* [TASK TO CARRY OUT]: Give a verbatim quotation of every record.

# start of RECORDS FOR THE TASK

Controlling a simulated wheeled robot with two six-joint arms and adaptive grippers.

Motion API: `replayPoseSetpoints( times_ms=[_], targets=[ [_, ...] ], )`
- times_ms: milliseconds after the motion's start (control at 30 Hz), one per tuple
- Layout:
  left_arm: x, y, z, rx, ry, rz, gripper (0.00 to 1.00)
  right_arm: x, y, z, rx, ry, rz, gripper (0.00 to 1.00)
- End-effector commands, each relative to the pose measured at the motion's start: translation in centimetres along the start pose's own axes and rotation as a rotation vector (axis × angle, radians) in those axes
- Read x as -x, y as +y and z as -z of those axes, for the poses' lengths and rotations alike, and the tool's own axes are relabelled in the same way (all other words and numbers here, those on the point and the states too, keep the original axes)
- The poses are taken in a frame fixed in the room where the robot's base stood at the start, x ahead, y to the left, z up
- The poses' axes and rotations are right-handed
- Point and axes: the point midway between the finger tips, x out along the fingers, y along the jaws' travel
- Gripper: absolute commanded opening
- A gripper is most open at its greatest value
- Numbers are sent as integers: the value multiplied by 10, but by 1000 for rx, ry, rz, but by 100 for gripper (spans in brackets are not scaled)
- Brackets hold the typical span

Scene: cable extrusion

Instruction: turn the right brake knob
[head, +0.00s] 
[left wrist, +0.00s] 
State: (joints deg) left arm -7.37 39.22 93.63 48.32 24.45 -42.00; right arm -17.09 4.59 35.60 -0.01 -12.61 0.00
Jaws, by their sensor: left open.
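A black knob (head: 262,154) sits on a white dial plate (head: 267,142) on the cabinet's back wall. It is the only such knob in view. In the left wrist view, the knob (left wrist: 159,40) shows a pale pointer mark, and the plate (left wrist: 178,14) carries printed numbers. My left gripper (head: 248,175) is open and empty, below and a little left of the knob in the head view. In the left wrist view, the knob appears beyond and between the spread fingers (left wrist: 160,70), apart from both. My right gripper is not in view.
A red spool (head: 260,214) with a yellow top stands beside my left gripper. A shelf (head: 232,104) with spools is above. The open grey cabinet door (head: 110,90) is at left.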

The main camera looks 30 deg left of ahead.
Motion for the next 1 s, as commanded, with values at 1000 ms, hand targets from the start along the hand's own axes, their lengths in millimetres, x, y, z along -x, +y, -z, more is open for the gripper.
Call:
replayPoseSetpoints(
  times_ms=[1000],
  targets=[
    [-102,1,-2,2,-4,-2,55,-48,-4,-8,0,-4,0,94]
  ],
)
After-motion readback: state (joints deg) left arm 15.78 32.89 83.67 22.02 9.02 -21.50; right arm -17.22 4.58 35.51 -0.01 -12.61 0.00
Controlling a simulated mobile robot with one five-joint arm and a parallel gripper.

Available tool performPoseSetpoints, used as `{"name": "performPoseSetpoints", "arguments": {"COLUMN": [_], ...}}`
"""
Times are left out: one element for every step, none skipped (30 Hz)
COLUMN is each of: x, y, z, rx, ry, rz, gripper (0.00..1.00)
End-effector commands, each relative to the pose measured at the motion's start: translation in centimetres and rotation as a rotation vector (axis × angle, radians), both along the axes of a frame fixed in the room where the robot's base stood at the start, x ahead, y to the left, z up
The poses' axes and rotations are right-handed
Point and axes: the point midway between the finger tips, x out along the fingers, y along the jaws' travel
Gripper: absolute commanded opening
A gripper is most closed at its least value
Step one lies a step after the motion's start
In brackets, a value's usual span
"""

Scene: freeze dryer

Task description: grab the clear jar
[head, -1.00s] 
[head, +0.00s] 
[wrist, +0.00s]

# end of RECORDS FOR THE TASK

* [SOLUTION FOR THIS EXERCISE]:
Controlling a simulated wheeled robot with two six-joint arms and adaptive grippers.

Motion API: `replayPoseSetpoints( times_ms=[_], targets=[ [_, ...] ], )`
- times_ms: milliseconds after the motion's start (control at 30 Hz), one per tuple
- Layout:
  left_arm: x, y, z, rx, ry, rz, gripper (0.00 to 1.00)
  right_arm: x, y, z, rx, ry, rz, gripper (0.00 to 1.00)
- End-effector commands, each relative to the pose measured at the motion's start: translation in centimetres along the start pose's own axes and rotation as a rotation vector (axis × angle, radians) in those axes
- Read x as -x, y as +y and z as -z of those axes, for the poses' lengths and rotations alike, and the tool's own axes are relabelled in the same way (all other words and numbers here, those on the point and the states too, keep the original axes)
- The poses are taken in a frame fixed in the room where the robot's base stood at the start, x ahead, y to the left, z up
- The poses' axes and rotations are right-handed
- Point and axes: the point midway between the finger tips, x out along the fingers, y along the jaws' travel
- Gripper: absolute commanded opening
- A gripper is most open at its greatest value
- Numbers are sent as integers: the value multiplied by 10, but by 1000 for rx, ry, rz, but by 100 for gripper (spans in brackets are not scaled)
- Brackets hold the typical span

Scene: cable extrusion

Instruction: turn the right brake knob
[head, +0.00s] 
[left wrist, +0.00s] 
State: (joints deg) left arm -7.37 39.22 93.63 48.32 24.45 -42.00; right arm -17.09 4.59 35.60 -0.01 -12.61 0.00
Jaws, by their sensor: left open.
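A black knob (head: 262,154) sits on a white dial plate (head: 267,142) on the cabinet's back wall. It is the only such knob in view. In the left wrist view, the knob (left wrist: 159,40) shows a pale pointer mark, and the plate (left wrist: 178,14) carries printed numbers. My left gripper (head: 248,175) is open and empty, below and a little left of the knob in the head view. In the left wrist view, the knob appears beyond and between the spread fingers (left wrist: 160,70), apart from both. My right gripper is not in view.
A red spool (head: 260,214) with a yellow top stands beside my left gripper. A shelf (head: 232,104) with spools is above. The open grey cabinet door (head: 110,90) is at left.

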The main camera looks 30 deg left of ahead.
Motion for the next 1 s, as commanded, with values at 1000 ms, hand targets from the start along the hand's own axes, their lengths in millimetres, x, y, z along -x, +y, -z, more is open for the gripper.
Call:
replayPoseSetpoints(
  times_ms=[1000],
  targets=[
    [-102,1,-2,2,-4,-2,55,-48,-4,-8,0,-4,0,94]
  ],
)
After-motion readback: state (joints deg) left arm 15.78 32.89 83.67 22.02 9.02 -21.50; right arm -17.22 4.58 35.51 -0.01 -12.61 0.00
Controlling a simulated mobile robot with one five-joint arm and a parallel gripper.

Available tool performPoseSetpoints, used as `{"name": "performPoseSetpoints", "arguments": {"COLUMN": [_], ...}}`
"""
Times are left out: one element for every step, none skipped (30 Hz)
COLUMN is each of: x, y, z, rx, ry, rz, gripper (0.00..1.00)
End-effector commands, each relative to the pose measured at the motion's start: translation in centimetres and rotation as a rotation vector (axis × angle, radians), both along the axes of a frame fixed in the room where the robot's base stood at the start, x ahead, y to the left, z up
The poses' axes and rotations are right-handed
Point and axes: the point midway between the finger tips, x out along the fingers, y along the jaws' travel
Gripper: absolute commanded opening
A gripper is most closed at its least value
Step one lies a step after the motion's start
In brackets, a value's usual span
"""

Scene: freeze dryer

Task description: grab the clear jar
[head, -1.00s] 
[head, +0.00s] 
[wrist, +0.00s]

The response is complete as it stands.